● **REQUIRED TASK**: Keep to the lines between the one holding "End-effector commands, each" and the one holding "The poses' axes", inclusive, and write them out exactly.
--------
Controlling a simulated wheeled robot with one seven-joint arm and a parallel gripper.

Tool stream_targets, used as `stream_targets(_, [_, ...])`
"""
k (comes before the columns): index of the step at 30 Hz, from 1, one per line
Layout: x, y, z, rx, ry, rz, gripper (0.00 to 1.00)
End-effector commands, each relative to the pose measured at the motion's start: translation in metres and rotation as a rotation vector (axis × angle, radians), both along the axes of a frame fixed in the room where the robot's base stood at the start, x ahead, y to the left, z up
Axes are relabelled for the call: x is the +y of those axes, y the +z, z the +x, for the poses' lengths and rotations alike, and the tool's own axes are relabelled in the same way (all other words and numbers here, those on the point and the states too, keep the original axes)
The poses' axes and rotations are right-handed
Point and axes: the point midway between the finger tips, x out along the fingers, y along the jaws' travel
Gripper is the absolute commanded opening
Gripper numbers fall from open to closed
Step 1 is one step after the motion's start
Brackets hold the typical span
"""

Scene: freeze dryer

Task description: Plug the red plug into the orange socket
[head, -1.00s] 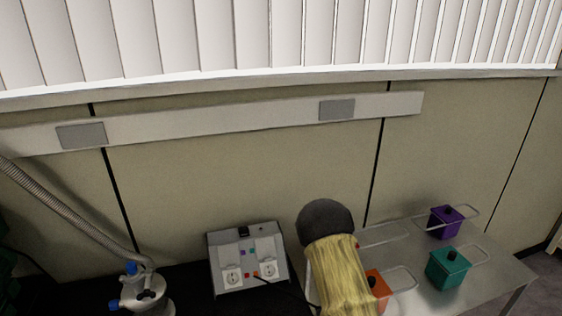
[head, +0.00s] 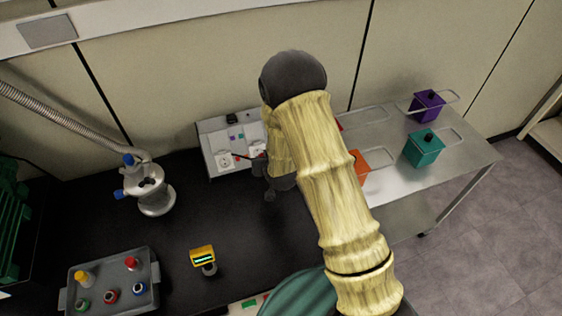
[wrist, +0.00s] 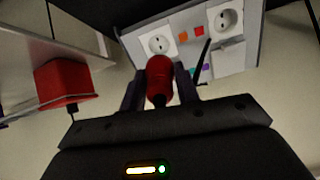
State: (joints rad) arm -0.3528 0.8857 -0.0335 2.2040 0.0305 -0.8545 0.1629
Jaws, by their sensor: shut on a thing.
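My gripper (wrist: 160,92) is shut on the red plug (wrist: 158,80), with a dark finger on each side. The plug points at the grey socket panel. A white round socket (wrist: 158,44) with an orange square (wrist: 183,37) beside it lies just beyond the plug's tip; I cannot tell whether they touch. A second white socket (wrist: 226,20) has a red square (wrist: 198,31) beside it. In the head view the panel (head: 215,126) stands at the back of the black bench, and my arm and gripper (head: 268,172) hide part of it.
A thin dark rod or cable (wrist: 202,60) crosses the panel. A red box (wrist: 62,82) is at left in the wrist view. Orange (head: 361,165), teal (head: 424,149) and purple (head: 428,104) boxes stand on the metal table. A glass flask (head: 150,188) and grey tray (head: 112,262) stand on the bench.

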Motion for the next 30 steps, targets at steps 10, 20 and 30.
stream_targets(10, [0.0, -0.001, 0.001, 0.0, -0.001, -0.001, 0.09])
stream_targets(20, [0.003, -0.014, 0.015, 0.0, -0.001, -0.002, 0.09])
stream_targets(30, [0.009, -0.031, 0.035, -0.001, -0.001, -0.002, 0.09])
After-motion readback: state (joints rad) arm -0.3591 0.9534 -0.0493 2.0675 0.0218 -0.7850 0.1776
--------
● **FULL RESPONSE**:
End-effector commands, each relative to the pose measured at the motion's start: translation in metres and rotation as a rotation vector (axis × angle, radians), both along the axes of a frame fixed in the room where the robot's base stood at the start, x ahead, y to the left, z up
Axes are relabelled for the call: x is the +y of those axes, y the +z, z the +x, for the poses' lengths and rotations alike, and the tool's own axes are relabelled in the same way (all other words and numbers here, those on the point and the states too, keep the original axes)
The poses' axes and rotations are right-handed

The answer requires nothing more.